Our rolling plan to make our existing Council houses Net Zero carbon is making homes more energy efficient and bringing down energy bills for tenants. This reflects the importance of tackling fuel poverty in the face of rising energy prices, to provide our residents with warm homes.
- Around 2,200 solar panel systems have been set up
- Approximately 270 air source heat pumps have been installed
- 850 homes have been improved with external wall insulation
We continue to seek to reduce our emissions across our housing. Our partnership with the Net Zero Collective, involves a project to monitor the effectiveness of energy efficiency improvements against property archetypes. Through this project we hope to deliver meaningful impact to our residents whilst reducing energy costs as well as carbon emissions.
Our project to upgrade our 1,800 streetlights across South Cambridgeshire is almost complete.

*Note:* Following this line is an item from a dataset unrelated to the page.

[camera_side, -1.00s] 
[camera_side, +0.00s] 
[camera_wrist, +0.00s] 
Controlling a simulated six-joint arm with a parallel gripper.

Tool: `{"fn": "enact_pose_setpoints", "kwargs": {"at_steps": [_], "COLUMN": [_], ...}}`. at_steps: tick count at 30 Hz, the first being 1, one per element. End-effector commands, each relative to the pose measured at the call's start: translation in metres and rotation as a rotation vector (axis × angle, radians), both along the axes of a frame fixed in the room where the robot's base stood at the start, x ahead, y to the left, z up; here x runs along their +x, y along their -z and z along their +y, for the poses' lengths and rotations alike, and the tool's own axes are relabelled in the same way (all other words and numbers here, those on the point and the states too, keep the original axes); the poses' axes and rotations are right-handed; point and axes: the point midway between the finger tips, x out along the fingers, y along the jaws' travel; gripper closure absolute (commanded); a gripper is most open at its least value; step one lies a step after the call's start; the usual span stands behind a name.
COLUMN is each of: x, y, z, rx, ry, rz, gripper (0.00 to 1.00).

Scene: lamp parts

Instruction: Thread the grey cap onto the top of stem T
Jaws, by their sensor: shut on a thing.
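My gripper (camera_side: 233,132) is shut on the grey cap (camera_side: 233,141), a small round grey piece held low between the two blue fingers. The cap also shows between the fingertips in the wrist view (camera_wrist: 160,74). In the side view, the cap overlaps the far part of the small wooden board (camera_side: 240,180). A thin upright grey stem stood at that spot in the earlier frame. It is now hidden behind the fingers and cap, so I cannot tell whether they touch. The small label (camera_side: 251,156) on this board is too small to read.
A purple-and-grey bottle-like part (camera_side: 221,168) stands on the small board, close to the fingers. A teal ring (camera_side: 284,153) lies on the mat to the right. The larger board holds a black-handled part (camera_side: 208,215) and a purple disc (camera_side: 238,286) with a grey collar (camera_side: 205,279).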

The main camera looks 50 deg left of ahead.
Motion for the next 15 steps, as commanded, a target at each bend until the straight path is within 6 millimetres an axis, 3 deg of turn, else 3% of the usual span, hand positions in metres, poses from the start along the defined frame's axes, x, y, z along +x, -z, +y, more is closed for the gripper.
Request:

We are replacing existing bulbs with low energy ones to reduce light pollution, improve lighting and cut energy bills.
Nearly two thirds of our emissions come from our fleet, so our longer-term plan involves transitioning all our diesel vehicles to electric and alternative fuel. We have the county’s first electric bin lorry, plus two more have been ordered and will be in service within the next few months. We also have several electric vans for use by colleagues working out in the district. £2.7 million will be made available from the Combined Authority to develop a solar farm to power electric bin lorries used by Greater Cambridge Shared Waste, so long as additional checks such as value for money assurances are passed. Our shared waste depot in Waterbeach is already partly powered by solar panels.
Our project to retrofit the Council's main Cambourne Office, funded through our renewables reserve, is on track to be completed by spring 2022. The project involves the installation of a Ground Source Heat Pump, upgrading our lighting to LEDs, and putting in electric vehicle chargers and a solar carport system to not only reduce our emissions, but also generate renewable energy.

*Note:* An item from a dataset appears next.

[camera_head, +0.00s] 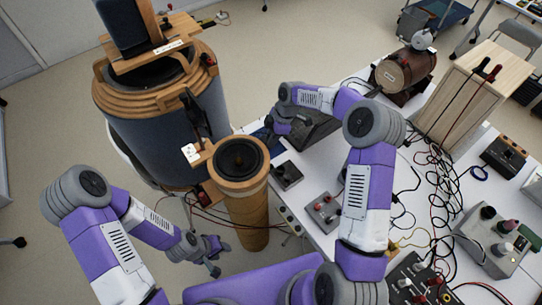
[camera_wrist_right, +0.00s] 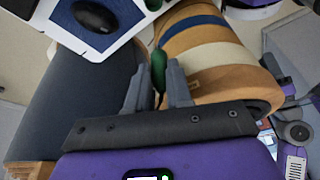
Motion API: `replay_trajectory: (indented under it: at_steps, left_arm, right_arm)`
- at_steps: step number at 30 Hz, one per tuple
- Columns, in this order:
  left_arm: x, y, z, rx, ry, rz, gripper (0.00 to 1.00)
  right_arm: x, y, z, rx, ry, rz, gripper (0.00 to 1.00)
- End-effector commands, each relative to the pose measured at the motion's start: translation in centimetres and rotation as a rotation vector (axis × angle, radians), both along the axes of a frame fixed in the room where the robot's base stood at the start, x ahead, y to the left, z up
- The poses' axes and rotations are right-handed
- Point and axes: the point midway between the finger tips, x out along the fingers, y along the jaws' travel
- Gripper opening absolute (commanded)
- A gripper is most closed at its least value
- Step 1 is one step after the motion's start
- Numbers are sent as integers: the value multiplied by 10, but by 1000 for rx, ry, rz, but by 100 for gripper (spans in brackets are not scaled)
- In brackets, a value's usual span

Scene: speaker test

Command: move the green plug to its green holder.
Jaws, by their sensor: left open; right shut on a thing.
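The green plug (camera_wrist_right: 158,66) is between the fingers of my right gripper (camera_wrist_right: 158,82) in the right wrist view. That gripper is shut on it, and a thin dark lead shows at the plug. In the head view my right gripper (camera_head: 274,128) is at the far left edge of the white table, and the plug cannot be made out there. My left gripper (camera_head: 212,256) is open and empty, low beside the wooden column. I cannot make out the green holder with certainty in either view.
A large wood-rimmed speaker drum (camera_head: 150,105) and a wooden column speaker (camera_head: 243,205) stand left of the table. Small grey boxes (camera_head: 323,212) lie on the table (camera_head: 297,205). Tangled cables (camera_head: 437,185), a wooden cabinet (camera_head: 470,95) and a barrel (camera_head: 402,70) are to the right.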

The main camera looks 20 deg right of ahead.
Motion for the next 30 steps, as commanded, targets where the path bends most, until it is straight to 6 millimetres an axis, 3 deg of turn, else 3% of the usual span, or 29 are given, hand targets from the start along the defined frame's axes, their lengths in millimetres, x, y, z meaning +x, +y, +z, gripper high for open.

- This will almost halve the building's carbon emissions during the first year following completion
- By 2030 the building's emissions should drop to a quarter of current levels, and by 2050 to 10% of 2019 levels
- This project plays a significant role in the reduction of the council's carbon footprint
The investments we are making to deliver our Zero Carbon strategy are funded by business rates on commercial renewable energy developments such as solar farms.
We have changed our procurement process to incorporate the principle of lifecycle stewardship into our practices. When we procure goods or services, a member of staff must conduct a sustainable procurement assessment, and businesses must show that they have a plan to reduce their emissions.
We are developing a series of resources for staff in a Toolkit. As part of this, we are delivering training to Refuse Drivers, and designing a handbook for members of staff to let them know what they can do at work and at home to address the climate emergency. Through this, we equip our officers with the tools to tackle climate change in every part of our operations.
How are we using our influence in the wider district?
Following on from the success of our Three Free Trees scheme in 2020, in 2021 we offered Six Free Trees to every Parish Council that signs up.
- In 2020, 54 parishes accepted three trees; that's 162 trees planted
- In 2021, a further 227 trees were planted around the district
Since launching in 2019, £310,000 has been allocated to 51 different community groups through our Zero Carbon Communities Grant. Projects support communities with cycling, tree planting, energy efficient lighting, food production, distribution, and waste reduction. One recipient, Cambridge Carbon Footprint, has run a training programme called Net Zero Now, which has been empowering community leaders to take climate action, resulting in one parish council declaring a climate emergency.
As well as this we are involved in several schemes to help reduce both emissions and costs for householders. Through the ECOFlex scheme, we have provided 204 declarations for homes to receive energy efficiency measures. We are working with neighbouring local authorities to develop a home retrofit service, Action on Energy Cambridgeshire. As well as installing free insulation and other energy improvements for lower income households funded through government schemes, it will provide a trusted route to retrofit for the willing and able to pay. In partnership with Cambridgeshire County Council, we delivered the Solar Together Cambridgeshire scheme, which has installed 1.93 MW of Solar PV panels in homes across the district. In 2021 we helped 2,144 people register their interest in the Solar Together Cambridgeshire scheme. This number represented about 42% of all registrations across the whole of Cambridgeshire for the duration of the scheme in 2021. The scheme is running again in 2022, where 854 residents have accepted the offer of Solar PV panels, and 81 have accepted the additional offer of battery storage.
We continue to engage residents, businesses, community groups and Parish Councils throughout the district. Our quarterly newsletter reaches 603 individuals and gives advice on what people can do in response to the climate emergency and shares environmental news, events, and schemes available. Our website provides a Climate emergency toolkit to residents to give them ideas on what they can do to reduce their emissions. We run monthly community networking sessions to share inspiration and ideas, so far 132 members of the public have been engaged through three sessions. We also have an annual fortnight of Climate and Environment events whereby we can celebrate climate action taking place in the district, as well as sharing what we as a Council are doing to support this. Last year, these events attracted 707 individuals, and a further 1,872 viewed the videos subsequently online.
During COP26 in late 2021, we encouraged local people, including schoolchildren, to submit their climate change questions to us. We then put these questions to our local climate change experts. You can watch a video containing these questions and answers.
Our actions have been recognised widely by the Local Government Association; we have been featured in three case studies since August 2021 for our work on Climate, Environment and Waste. These have been for our Zero Carbon Strategy, our Zero Carbon Communities Grant Scheme and our Greening of South Cambridgeshire Hall project. In 2021 our ‘Green to our Core’ work was awarded a certificate of excellence by the iESE Public Transformation Awards. We continue to strive to improve climate, environment and biodiversity in South Cambridgeshire.